Sayın Başkan, değerli milletvekilleri; Türkiye İnsan Hakları ve Eşitlik Kurumu Kanunu Tasarısı'nın maddesi üzerinde Cumhuriyet Halk Partisi Grubu adına söz almış bulunuyorum. Bu vesileyle yüce heyetinizi saygıyla selamlıyorum.
Değerli milletvekilleri, Hükûmetin uyguladığı dış politikayla ülkemiz, Suriye'de devam eden savaşın hem tarafı hem de hedefi hâline geldi. Bu savaş ülkemizi ve AB ülkelerini, sayıları milyonlarla ifade edilen bir göç dalgasıyla karşı karşıya bıraktı. AB'yle yapılan mülteci pazarlığı neticesinde vize muafiyeti için bu tasarıyı konuşuyoruz.

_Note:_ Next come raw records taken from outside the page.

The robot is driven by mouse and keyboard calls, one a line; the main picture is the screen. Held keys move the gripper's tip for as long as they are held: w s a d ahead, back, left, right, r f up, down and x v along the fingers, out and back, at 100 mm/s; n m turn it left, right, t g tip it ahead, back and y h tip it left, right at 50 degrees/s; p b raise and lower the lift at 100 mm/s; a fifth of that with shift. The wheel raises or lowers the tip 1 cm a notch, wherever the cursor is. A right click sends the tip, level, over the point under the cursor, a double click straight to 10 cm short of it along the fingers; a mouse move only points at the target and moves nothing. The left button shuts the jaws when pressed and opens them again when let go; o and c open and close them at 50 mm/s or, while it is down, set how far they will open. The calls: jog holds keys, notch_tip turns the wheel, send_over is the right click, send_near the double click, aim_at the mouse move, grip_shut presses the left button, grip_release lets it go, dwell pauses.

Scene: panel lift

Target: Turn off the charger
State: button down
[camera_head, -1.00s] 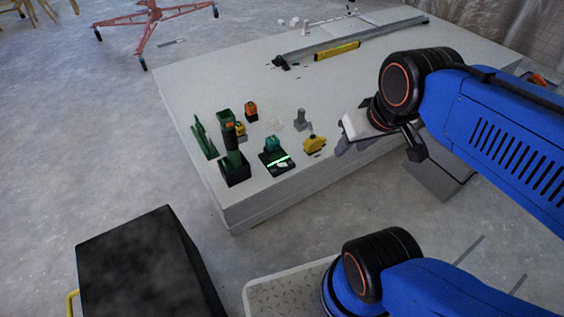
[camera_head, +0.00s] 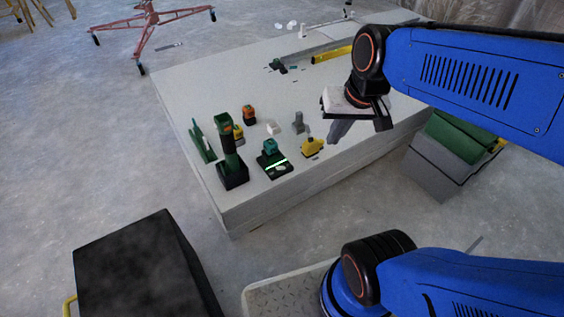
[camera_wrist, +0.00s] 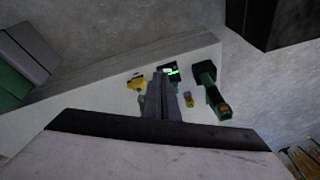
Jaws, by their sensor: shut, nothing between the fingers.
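The charger (camera_head: 274,168), a black unit with a glowing green strip and a teal block on it, sits near the front edge of the pale panel stack (camera_head: 240,208). It also shows in the wrist view (camera_wrist: 172,71), close to my fingertips in the picture. My gripper (camera_head: 335,139) is shut and empty, above the stack to the right of the charger and apart from it. In the wrist view the gripper (camera_wrist: 158,82) hides part of the stack top. The charger's switch is too small to make out.
A yellow tool (camera_head: 312,147) and a grey piece (camera_head: 298,123) stand between charger and gripper. A green and black tool (camera_head: 230,160) stands left of the charger. A black box (camera_head: 140,270) is on the floor at front left. A green-and-grey crate (camera_head: 445,155) stands at right.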

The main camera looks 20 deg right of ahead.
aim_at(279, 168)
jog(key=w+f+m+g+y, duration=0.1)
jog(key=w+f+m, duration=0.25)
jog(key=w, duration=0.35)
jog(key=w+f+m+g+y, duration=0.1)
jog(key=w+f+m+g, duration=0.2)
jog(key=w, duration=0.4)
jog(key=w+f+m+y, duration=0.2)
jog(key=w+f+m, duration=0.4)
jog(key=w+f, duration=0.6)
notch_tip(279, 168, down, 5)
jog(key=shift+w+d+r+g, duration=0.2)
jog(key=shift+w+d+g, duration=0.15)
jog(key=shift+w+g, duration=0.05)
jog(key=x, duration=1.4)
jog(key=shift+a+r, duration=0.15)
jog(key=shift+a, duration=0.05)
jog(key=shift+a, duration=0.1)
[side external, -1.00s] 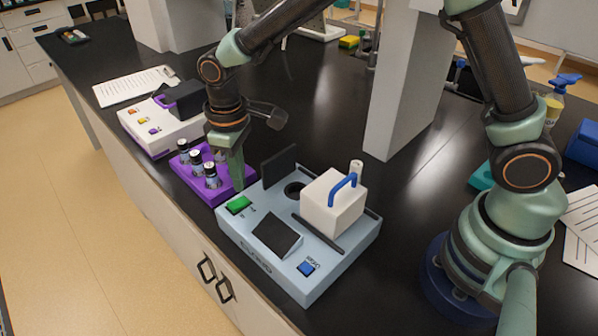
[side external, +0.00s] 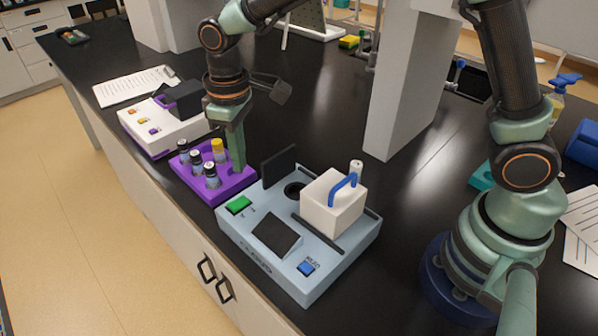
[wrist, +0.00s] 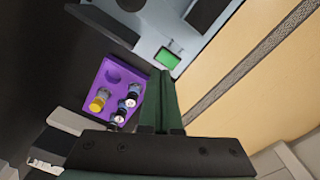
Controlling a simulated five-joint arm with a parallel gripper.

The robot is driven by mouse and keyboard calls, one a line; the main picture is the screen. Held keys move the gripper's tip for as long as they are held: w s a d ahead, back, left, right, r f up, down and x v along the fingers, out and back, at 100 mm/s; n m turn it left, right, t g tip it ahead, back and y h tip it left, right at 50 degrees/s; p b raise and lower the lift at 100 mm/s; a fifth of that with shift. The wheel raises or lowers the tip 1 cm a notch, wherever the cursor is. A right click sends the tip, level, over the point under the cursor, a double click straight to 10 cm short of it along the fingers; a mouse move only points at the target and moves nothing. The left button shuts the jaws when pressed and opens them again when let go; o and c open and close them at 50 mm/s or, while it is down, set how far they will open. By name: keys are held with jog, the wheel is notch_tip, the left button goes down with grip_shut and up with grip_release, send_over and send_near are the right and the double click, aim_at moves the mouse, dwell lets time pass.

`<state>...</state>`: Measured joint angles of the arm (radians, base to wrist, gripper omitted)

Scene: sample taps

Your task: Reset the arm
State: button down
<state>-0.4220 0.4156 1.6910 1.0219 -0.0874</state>
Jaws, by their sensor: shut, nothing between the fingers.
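My gripper (side external: 236,166) points down just behind the right part of the purple rack in the side external view, shut with nothing in it. In the wrist view its shut fingers (wrist: 161,85) reach up between the rack and the floor side. The light blue instrument (side external: 318,277) stands to the right, with a green button (side external: 239,204), a blue button (side external: 305,268), a raised dark lid (side external: 280,164) and an open round well (side external: 294,189).
A white block with a blue handle (side external: 327,207) sits on the blue instrument. A white and purple device (side external: 150,135) stands left of the rack. A grey pillar (side external: 408,90) rises behind the instrument. Black bench (side external: 310,110) lies clear behind the rack.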

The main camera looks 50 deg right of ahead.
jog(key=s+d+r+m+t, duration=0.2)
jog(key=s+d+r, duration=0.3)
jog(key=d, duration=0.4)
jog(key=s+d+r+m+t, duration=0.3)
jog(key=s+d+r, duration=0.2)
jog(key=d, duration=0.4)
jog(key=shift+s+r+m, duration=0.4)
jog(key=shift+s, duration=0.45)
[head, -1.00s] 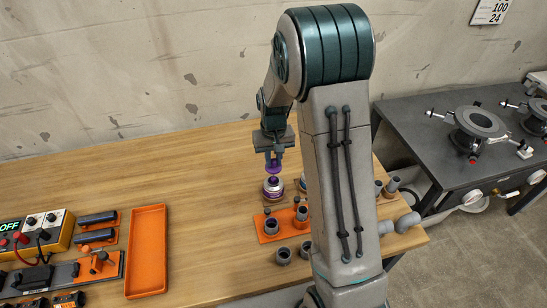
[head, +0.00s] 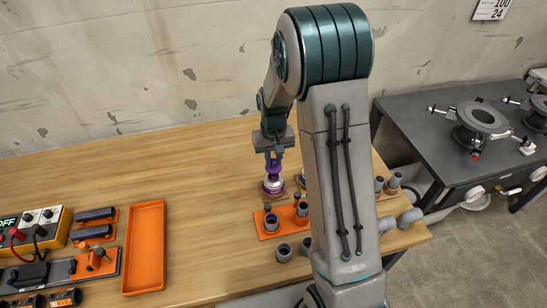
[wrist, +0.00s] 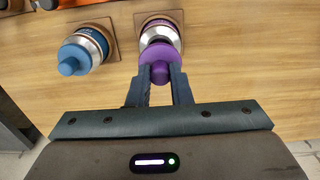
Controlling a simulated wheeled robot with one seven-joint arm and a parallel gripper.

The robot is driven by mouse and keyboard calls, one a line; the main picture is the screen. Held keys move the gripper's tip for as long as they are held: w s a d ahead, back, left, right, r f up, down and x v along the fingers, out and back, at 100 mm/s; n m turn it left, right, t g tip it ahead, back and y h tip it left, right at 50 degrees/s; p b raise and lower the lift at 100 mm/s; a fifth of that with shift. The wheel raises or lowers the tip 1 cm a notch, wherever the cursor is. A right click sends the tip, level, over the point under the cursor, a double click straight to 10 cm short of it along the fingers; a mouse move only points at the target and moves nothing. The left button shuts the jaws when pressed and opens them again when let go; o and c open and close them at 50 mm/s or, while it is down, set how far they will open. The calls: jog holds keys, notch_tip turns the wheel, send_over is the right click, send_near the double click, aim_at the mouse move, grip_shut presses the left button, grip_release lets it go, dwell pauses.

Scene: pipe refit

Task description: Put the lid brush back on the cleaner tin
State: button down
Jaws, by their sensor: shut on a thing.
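My gripper (head: 273,157) is shut on the purple lid brush (head: 273,169). In the wrist view my gripper (wrist: 159,76) has both fingers against the knob of the purple lid brush (wrist: 160,57). In the wrist view the lid covers part of the mouth of this cleaner tin (wrist: 160,33). Whether the lid touches the rim or hangs just above it I cannot tell. The brush end is hidden under the lid.
A blue-lidded tin (wrist: 83,50) stands beside the purple one. An orange holder (head: 268,231) with grey pipe pieces sits just in front. An orange tray (head: 130,283) lies to the left, with clear table between. A dark metal bench (head: 425,110) stands at the right.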

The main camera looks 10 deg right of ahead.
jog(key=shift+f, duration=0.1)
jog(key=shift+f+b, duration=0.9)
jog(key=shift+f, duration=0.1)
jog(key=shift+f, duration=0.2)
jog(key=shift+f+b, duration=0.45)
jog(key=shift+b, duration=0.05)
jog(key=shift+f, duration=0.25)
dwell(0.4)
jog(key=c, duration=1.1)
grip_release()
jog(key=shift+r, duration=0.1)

Şimdi ismini değiştirdiğiniz kurum 6332 sayılı Kanun'la kurulurken Cumhuriyet Halk Partisi Grubunun o dönem yaptığı eleştirilerin ne kadar yerinde olduğu çok kısa bir sürede getirdiğiniz bu düzenlemeyle görülmüştür. (CHP sıralarından alkışlar)

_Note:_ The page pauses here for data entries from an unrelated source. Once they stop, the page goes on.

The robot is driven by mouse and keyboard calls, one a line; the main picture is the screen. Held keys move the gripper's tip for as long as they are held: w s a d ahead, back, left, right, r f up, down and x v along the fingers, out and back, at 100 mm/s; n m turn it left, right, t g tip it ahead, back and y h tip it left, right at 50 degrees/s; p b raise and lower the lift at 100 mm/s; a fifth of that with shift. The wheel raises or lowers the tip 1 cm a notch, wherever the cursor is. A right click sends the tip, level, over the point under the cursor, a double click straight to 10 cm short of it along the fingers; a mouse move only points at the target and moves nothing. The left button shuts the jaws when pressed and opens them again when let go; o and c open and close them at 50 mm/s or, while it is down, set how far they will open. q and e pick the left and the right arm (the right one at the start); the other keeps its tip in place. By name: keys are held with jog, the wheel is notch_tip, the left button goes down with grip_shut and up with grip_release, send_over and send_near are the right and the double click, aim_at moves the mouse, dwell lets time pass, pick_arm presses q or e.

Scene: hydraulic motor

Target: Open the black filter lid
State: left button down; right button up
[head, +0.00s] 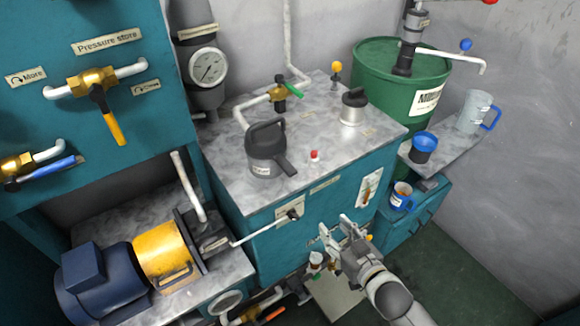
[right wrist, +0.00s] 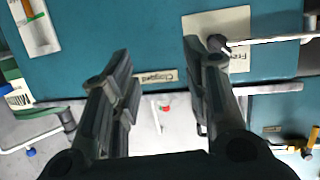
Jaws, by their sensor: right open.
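A grey canister with a black handled lid (head: 266,134) stands on the left part of the grey tank top. A smaller silver cylinder with a black cap (head: 354,97) stands at the back right of the same top. Both caps look seated; the labels are too small to tell which one is the filter. My right gripper (head: 338,230) is in front of the teal tank's front face, lower than both lids and apart from them. It is open and empty, and its two fingers also show spread in the right wrist view (right wrist: 157,58). My left gripper is not in view.
The teal tank (head: 270,240) has a lever on its front. A small red knob (head: 314,156) and a brass valve with green handle (head: 280,93) stand on top. The motor (head: 100,283) is lower left.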

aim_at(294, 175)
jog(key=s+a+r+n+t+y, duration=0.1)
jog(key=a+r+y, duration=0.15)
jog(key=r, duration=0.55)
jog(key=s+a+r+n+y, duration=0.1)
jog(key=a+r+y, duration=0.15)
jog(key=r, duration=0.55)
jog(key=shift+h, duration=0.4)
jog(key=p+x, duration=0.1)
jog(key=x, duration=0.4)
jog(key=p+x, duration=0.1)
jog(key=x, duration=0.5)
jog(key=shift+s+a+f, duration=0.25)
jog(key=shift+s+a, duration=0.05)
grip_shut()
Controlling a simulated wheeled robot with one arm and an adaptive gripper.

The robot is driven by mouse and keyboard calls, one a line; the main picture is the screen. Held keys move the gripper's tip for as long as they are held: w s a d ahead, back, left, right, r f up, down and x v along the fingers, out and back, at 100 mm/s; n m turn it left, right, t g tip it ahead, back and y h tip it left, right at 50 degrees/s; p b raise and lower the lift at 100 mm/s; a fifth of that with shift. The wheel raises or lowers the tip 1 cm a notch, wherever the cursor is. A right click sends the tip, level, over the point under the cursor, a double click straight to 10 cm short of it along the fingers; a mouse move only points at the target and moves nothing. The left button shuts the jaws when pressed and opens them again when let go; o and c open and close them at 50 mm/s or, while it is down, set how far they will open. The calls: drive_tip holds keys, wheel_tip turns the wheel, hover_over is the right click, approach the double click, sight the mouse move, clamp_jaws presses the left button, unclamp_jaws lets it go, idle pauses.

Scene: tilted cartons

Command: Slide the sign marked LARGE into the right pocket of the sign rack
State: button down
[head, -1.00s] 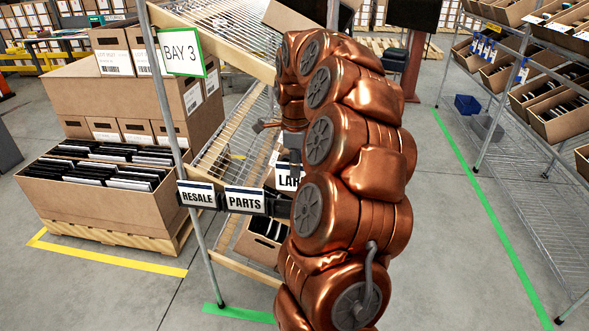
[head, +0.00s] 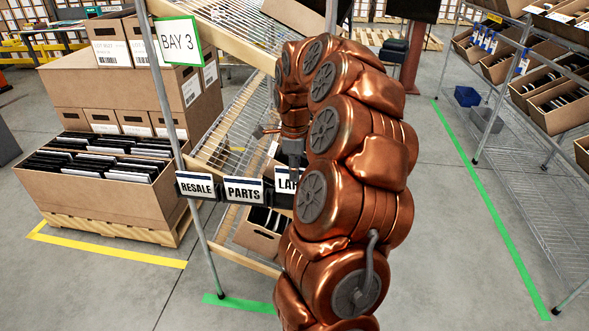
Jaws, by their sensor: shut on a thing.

Dünyanın bütün ülkelerinde zaman zaman insan hakkı ihlalleri yaşanır. Yaşandığı ülkelerin demokrasilerinin gelişmişlik düzeyleriyle orantılı olarak bu ihlallere ilişkin çeşitli yaptırımlar uygulanır ya da örtbas edilir. Peki, bizim ileri demokrasilerimizde durum nedir? Şöyle kısaca yakın tarihimize bakacak olursak; 6-7 Eylül 1955 İstanbul'da gayrimüslimlere yönelik katliam girişimi, saldırılar; 1 Mayıs Taksim katliamı; Çorum, Maraş, Sivas'ta, Başbağlar'da yaşanan insanlık suçu katliamlar; Suruç'ta, Reyhanlı'da, Ankara'da ve İstanbul'da yaşanan katliamlar; Gezi olaylarında destan yazanların katlettiği gençlerimiz gibi onlarca insan hakkı ihlalini sayabiliriz.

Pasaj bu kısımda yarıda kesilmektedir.